Jiro Taniguchi's graphic novel is about a man, who walks. He lives in a town somewhere in Japan that may or may not be a suburb of a large city, but is definitely fairly close to the ocean; he is happily married; he has a dog. He walks by himself, with his wife, with his dog, in the rain and the shine and the snow. He takes off his shoes to go through puddles, climbs fences and trees, looks up birds and shells and points of interest at the library, at one point steals the use of a swimming pool. He observes the people around him and has the sort of quiet interactions you have with friendly strangers-- I particularly like a bit where he gets into a subtle speed competition with an older man who is walking the same route.

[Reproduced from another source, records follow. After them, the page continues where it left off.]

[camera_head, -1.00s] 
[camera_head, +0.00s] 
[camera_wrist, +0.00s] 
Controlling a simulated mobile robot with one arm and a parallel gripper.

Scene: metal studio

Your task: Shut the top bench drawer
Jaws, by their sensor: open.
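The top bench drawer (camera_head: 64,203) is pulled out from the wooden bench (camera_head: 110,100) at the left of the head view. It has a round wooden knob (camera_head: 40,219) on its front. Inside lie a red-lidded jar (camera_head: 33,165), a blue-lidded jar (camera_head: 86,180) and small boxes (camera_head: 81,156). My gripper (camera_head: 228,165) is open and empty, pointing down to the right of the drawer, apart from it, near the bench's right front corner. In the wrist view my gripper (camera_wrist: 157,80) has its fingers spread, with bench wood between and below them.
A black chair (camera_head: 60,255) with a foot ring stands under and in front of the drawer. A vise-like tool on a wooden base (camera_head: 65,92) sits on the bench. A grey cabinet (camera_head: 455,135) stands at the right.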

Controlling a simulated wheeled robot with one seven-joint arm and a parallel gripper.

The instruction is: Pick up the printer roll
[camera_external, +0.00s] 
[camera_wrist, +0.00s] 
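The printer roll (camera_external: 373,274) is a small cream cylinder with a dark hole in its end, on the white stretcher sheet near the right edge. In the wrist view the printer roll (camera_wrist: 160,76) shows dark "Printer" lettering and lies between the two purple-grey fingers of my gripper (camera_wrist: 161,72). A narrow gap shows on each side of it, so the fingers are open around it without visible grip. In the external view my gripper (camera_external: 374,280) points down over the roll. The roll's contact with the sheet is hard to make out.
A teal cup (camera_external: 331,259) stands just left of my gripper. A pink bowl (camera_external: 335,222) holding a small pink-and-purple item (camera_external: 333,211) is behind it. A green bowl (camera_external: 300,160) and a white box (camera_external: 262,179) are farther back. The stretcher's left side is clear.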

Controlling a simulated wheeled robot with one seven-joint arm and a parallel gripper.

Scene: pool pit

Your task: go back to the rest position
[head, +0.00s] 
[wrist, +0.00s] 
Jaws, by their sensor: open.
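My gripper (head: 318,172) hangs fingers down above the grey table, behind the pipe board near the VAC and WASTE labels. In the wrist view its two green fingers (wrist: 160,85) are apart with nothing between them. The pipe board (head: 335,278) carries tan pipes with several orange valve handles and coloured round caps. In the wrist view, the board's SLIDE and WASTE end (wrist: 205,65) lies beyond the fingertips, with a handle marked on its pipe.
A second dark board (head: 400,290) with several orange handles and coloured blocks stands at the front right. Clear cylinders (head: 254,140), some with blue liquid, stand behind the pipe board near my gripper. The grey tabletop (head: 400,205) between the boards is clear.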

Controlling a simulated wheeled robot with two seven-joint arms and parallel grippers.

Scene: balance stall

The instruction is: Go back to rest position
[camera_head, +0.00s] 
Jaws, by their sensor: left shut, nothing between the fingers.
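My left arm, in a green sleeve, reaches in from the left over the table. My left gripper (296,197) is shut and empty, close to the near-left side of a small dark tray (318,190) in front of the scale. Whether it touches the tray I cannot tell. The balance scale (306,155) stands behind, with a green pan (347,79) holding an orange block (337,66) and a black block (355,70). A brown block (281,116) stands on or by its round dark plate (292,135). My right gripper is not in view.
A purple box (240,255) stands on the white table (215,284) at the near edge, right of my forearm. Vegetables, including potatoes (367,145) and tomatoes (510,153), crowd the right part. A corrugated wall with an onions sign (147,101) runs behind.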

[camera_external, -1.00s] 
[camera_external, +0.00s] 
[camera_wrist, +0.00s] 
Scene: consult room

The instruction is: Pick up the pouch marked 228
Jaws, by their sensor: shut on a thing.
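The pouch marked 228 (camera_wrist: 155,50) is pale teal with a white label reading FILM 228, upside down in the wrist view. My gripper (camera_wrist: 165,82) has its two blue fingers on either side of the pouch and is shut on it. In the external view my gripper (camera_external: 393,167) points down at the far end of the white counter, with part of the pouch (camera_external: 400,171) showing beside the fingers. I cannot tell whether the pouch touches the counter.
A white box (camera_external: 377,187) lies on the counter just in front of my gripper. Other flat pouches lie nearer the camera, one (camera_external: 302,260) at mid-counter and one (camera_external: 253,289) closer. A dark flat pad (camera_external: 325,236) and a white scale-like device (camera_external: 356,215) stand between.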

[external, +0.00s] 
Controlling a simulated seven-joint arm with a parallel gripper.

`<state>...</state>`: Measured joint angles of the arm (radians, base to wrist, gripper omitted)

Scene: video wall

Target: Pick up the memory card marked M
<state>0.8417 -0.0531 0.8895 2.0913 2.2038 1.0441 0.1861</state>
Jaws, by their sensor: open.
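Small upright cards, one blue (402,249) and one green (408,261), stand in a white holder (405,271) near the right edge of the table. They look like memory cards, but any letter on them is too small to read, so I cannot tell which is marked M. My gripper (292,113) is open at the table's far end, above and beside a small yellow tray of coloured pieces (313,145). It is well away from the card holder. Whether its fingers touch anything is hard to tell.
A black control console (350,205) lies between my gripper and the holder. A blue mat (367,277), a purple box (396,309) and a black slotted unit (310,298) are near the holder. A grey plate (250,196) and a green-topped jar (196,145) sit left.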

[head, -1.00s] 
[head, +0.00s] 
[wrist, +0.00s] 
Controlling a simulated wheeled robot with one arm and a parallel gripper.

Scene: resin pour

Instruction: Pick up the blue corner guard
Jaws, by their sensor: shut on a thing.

As I said, there's very little dialogue, and most of it is about ordinary things. The manga is resolutely ordinary, but also very quietly happy. It's precise and detailed in its place drawings, its expression work, and you do get a sense of who this man is, and that walking this way, being a person who knows everything about his neighborhood and many points farther afield, is one of the major components of his being and the way he defines himself to himself. It's not so strident as to tell the reader outright to pay more attention to birds and trees and other people and what have you, it just uses the man's attention to draw the reader's, so that his pure pleasure in a long walk becomes the principal feel of the book.

Taniguchi is a major mangaka, very popular in France and at home, and the other work I've read by him tends to be melancholy and nostalgic evocations of a Japanese village childhood in the beginnings of industrialization. This is in fact a theme he has returned to so many times that I had started to assume that, in one way or another, all of his work would be a melancholy and nostalgic evocation etc. etc., even the science fiction story I have not read set in Antarctica. Some writers are like that, you know? But while I would not call this a major departure-- it is still a gently paced urban pastoral, after all-- it's not melancholy at all, and it left me smiling and feeling relaxed, which is, I believe, what it's for. If you are in a mood for something subtle and wordless and contemplative in which nothing particularly happens, this should do you nicely. Of course, if you aren't in that mood you will find this deadly boring, which is one reason I hadn't read it before, because I was expecting see above re: nostalgic evocation, and honestly I'm only in the mood for that maybe once a year. It's nice to get this instead, I have to say.